Substitution ciphers are one of the simplest and oldest methods of encryption. They involve replacing plaintext letters or characters with others in a fixed pattern to create ciphertext.
They represent probably the most widely used encryption system in antiquity. Despite the development of more complex cryptographic techniques, substitution ciphers remain a fundamental building block of modern encryption.
In today’s digital age, substitution ciphers continue to be relevant. Their use is widespread from internet communication and computer security to secure messaging apps and video games. As such, understanding the basics of substitution ciphers is essential for anyone who wants to understand cryptography or computer security.
What’s their usage today?
Even though the substitution ciphers are not as secure as block ciphers, they are still in use:
Data encryption: Encryption algorithms like the Advanced Encryption Standard (AES) use substitution ciphers in their encryption process. In AES, substitution ciphers create the S-box, which performs a substitution operation on the plaintext (Substitution–permutation network).
Steganography: those who want to hide a secret might sometimes couple it with steganography. A substitution cipher can encode a hidden message in order to add an additional layer of security. We have seen an example of steganography in this article.
Video games: Substitution ciphers are the base to create secret codes that players can use to unlock hidden features or levels.
Code obfuscation: due to its lightness and easiness, that kind of cryptography developers and hackers use them to obfuscate respectively their code and malware’s sections (XOR encryption is also a substitution cypher).
History of Substitution Ciphers
Several populations have used substitution ciphers to protect sensitive information.
Here is an overview of their history:
The Origins of Substitution Ciphers
The origins of substitution ciphers can be traced back to ancient civilizations. One of the earliest known examples of a substitution cipher is the Atbash cipher, which Hebrews used to encode their alphabet.
The Atbash cipher is a simple substitution cipher that replaces each letter with its corresponding letter at the opposite end of the alphabet. For example, replaces “A” with “Z”, “B” with “Y”, and so on.
Cesar Cipher
The Caesar Cipher, also known as the shift cipher, is one of the simplest substitution ciphers. It was named after Julius Caesar, who allegedly used it to communicate with his generals.
The Caesar Cipher works by shifting each letter of the plaintext a fixed number of positions down the alphabet.
For example, if the shift is 4 the letter “A” becomes “E”, “B” becomes “F”, and so on. The key for the Caesar Cipher is the number of positions to shift the letters.
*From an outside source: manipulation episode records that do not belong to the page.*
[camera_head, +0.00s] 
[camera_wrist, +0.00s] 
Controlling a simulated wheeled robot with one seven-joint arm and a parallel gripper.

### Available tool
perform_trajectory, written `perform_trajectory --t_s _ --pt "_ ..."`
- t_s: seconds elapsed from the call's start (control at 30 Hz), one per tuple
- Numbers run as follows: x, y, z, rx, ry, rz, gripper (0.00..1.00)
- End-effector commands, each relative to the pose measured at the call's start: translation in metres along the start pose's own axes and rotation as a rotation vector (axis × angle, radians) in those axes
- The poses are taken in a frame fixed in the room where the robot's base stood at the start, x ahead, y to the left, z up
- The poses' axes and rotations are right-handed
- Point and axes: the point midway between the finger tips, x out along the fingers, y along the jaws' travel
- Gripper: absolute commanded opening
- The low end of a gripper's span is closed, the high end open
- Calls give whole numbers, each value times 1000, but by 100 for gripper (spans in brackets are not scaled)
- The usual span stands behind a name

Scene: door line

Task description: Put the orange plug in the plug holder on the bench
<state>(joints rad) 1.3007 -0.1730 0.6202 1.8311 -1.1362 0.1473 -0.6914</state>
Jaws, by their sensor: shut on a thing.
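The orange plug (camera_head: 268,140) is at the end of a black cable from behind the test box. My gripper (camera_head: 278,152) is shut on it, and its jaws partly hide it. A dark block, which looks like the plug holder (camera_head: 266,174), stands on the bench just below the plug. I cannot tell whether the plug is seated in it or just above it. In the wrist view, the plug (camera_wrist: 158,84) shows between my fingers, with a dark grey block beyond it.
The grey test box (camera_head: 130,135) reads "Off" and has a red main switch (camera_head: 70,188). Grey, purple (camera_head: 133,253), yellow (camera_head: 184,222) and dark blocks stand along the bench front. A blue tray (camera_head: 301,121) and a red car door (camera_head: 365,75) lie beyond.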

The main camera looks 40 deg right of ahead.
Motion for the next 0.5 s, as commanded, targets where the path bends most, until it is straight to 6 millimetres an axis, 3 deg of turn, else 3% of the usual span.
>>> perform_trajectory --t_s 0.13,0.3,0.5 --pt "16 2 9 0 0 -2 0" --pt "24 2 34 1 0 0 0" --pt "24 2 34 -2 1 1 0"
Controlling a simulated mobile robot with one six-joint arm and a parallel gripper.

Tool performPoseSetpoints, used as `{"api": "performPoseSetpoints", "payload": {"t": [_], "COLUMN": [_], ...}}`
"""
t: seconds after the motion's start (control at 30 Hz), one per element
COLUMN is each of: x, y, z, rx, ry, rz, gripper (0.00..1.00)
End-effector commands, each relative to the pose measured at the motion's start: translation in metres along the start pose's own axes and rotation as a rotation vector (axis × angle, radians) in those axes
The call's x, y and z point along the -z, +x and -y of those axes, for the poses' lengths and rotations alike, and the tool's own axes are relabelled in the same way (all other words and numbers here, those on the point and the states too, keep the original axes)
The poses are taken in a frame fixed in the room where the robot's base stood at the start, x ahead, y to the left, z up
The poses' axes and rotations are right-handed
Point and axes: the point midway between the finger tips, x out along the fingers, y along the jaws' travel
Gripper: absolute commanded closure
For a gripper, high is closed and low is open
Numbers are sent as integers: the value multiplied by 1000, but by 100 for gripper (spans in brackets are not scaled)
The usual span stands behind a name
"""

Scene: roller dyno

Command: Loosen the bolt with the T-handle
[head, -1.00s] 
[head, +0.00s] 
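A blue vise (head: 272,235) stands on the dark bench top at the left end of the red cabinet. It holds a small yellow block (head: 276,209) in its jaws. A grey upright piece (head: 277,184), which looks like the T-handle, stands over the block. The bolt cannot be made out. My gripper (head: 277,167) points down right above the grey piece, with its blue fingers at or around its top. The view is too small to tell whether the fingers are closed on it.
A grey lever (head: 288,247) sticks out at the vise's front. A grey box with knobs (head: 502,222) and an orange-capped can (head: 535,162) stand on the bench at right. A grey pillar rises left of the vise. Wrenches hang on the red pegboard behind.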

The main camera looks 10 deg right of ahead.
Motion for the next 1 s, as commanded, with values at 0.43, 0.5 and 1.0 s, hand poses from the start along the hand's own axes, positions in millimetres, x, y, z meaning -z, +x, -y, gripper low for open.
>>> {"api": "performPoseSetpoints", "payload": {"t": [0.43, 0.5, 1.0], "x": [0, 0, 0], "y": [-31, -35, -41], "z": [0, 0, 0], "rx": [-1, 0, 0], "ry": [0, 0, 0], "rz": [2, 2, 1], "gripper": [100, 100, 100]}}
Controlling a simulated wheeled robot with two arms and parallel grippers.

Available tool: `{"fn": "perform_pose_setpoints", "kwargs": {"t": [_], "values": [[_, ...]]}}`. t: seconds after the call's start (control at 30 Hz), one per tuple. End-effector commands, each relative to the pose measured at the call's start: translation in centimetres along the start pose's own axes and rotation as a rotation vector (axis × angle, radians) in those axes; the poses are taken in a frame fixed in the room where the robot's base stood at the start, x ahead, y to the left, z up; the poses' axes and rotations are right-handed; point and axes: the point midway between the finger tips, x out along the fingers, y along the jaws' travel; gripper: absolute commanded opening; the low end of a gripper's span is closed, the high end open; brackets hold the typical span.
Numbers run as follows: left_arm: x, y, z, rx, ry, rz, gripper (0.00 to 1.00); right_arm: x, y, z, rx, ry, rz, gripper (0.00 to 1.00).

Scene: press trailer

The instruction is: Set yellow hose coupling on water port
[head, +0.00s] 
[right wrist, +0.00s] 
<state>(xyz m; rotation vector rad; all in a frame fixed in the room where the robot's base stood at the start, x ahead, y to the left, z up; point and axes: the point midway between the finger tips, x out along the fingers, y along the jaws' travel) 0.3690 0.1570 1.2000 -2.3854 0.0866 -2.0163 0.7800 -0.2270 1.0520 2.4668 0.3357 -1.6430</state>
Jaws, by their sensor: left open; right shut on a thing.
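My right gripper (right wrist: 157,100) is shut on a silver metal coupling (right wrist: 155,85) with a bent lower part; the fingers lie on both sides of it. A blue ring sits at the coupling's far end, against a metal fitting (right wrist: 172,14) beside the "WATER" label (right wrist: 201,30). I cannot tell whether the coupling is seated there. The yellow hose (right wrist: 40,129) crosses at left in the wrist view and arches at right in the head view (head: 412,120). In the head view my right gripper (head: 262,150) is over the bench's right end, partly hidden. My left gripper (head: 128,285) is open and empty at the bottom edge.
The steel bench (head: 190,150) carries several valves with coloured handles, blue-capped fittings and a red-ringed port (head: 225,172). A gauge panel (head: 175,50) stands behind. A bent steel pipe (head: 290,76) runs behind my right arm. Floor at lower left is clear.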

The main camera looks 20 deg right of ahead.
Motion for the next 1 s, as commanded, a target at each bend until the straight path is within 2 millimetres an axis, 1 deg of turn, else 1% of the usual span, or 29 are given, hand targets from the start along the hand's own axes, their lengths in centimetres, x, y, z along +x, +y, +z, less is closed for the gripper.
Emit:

This is the table that we can derive from key 4:
Here’s an example of the Caesar Cipher in action:
Plaintext: STACKZERO
Key: 4
Ciphertext: XYEGODIVS
To decrypt the ciphertext, the receiver simply shifts the letters back to the same number of positions. In this case, the receiver would shift the letters back by 4 positions to get the original plaintext: STACKZERO.
The Caesar Cipher is a very weak cipher, as there are only 25 possible keys (since a shift of 26 would simply result in the original plaintext). Frequency analysis, which involves analyzing the frequency of each letter in the ciphertext to determine the most likely shift value, can easily break it.
Despite its weaknesses, the Caesar Cipher has been used throughout history for simple encryption tasks, as it is easy to understand and implement. It also serves as a basic building block for more complex substitution ciphers, which use multiple shifts or other substitution methods to make the cipher more secure.
Vigenere Cipher
The Vigenere Cipher is a polyalphabetic substitution cipher, which means that it uses multiple substitution alphabets instead of just one. Giovan Battista Bellaso invented it in the 16th century and Blaise de Vigenere popularized it in the 19th century.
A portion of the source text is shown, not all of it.